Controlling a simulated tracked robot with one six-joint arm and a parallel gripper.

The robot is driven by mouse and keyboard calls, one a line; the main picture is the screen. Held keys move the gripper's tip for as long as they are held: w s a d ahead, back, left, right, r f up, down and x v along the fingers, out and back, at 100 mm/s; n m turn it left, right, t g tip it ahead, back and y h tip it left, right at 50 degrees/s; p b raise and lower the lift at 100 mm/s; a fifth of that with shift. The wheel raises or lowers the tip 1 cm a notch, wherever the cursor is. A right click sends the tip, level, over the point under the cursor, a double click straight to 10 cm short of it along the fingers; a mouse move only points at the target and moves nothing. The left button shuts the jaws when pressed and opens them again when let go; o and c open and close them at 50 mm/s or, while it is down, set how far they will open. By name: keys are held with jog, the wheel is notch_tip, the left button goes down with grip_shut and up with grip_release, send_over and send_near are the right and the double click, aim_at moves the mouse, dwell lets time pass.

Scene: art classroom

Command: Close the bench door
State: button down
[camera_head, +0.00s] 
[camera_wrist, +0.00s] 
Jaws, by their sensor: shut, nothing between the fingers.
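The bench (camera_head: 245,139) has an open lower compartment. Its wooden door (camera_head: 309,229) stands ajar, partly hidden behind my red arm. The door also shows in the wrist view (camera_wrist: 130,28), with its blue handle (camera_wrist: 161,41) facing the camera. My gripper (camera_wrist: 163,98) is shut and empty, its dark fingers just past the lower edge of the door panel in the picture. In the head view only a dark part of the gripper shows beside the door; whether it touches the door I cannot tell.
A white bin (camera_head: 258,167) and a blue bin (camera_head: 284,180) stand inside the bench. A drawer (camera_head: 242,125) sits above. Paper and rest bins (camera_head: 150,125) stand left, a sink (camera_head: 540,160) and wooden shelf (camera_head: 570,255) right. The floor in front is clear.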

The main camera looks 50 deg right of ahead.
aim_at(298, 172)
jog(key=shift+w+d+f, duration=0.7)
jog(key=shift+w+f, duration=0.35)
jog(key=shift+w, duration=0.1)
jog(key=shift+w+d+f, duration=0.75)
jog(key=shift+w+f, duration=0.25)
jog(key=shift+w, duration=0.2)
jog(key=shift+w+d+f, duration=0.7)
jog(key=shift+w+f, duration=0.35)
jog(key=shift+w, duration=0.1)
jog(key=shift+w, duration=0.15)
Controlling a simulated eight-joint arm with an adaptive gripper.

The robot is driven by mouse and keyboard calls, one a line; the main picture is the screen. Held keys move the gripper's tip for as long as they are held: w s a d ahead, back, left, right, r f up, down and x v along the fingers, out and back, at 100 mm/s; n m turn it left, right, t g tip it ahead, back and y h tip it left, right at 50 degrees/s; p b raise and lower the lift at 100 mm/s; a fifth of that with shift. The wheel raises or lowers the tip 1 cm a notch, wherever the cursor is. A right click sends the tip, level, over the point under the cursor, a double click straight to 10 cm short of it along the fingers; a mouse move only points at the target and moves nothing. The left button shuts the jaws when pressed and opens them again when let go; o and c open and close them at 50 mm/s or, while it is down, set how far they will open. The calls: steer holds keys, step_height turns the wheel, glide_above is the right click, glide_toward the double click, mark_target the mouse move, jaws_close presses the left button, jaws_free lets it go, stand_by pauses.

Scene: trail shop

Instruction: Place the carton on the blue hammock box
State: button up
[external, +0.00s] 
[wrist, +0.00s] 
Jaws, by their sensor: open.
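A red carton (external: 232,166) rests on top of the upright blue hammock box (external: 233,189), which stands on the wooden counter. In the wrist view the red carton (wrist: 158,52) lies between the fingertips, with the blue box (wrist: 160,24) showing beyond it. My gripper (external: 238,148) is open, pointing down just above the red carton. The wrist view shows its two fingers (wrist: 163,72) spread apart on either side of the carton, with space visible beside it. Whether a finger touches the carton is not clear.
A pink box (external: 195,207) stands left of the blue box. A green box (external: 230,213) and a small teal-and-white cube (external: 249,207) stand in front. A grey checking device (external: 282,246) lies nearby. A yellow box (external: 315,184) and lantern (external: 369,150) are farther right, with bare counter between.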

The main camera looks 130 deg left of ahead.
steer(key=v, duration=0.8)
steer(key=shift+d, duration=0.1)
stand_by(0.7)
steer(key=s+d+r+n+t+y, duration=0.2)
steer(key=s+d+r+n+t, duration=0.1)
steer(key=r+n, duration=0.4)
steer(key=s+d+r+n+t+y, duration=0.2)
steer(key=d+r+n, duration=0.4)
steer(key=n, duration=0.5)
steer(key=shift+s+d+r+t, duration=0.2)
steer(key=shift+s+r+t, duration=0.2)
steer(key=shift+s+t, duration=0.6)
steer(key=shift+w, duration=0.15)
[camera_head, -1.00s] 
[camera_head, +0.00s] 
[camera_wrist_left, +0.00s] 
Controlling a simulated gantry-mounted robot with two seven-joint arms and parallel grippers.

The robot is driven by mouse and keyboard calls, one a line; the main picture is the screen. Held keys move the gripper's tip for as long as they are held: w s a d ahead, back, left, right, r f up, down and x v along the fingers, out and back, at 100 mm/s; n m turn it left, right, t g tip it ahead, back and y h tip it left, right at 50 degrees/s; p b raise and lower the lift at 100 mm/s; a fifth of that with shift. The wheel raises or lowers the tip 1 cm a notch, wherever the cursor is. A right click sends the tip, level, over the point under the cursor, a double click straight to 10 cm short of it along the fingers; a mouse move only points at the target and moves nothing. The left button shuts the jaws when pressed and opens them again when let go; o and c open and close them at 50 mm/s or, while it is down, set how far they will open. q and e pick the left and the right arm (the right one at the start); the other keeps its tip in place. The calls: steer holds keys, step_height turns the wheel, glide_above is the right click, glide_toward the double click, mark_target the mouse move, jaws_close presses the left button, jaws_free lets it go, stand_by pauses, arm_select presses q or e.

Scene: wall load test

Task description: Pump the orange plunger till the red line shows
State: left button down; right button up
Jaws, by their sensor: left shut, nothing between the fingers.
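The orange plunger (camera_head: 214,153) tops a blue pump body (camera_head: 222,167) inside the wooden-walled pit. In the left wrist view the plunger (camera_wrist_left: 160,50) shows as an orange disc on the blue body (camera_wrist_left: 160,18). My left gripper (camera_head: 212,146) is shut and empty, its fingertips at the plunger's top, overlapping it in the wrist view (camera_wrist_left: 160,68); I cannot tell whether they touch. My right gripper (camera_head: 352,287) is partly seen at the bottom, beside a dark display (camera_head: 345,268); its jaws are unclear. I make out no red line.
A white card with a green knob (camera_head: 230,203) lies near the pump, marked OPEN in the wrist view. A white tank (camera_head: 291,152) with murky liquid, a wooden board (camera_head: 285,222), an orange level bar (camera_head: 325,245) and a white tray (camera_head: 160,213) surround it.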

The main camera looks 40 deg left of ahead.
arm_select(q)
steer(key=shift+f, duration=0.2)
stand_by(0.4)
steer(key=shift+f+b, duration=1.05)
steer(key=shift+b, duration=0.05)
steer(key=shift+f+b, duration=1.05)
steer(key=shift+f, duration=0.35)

..........

- [YOUR GOAL]: Using the entries above, return exactly the lines from the line with "[camera_wrist_left, +0.00s]" to the line with "Controlling a simulated gantry-mounted", counting both of those lines.

- [RESPONSE TO THIS EXERCISE]:
[camera_wrist_left, +0.00s] 
Controlling a simulated gantry-mounted robot with two seven-joint arms and parallel grippers.

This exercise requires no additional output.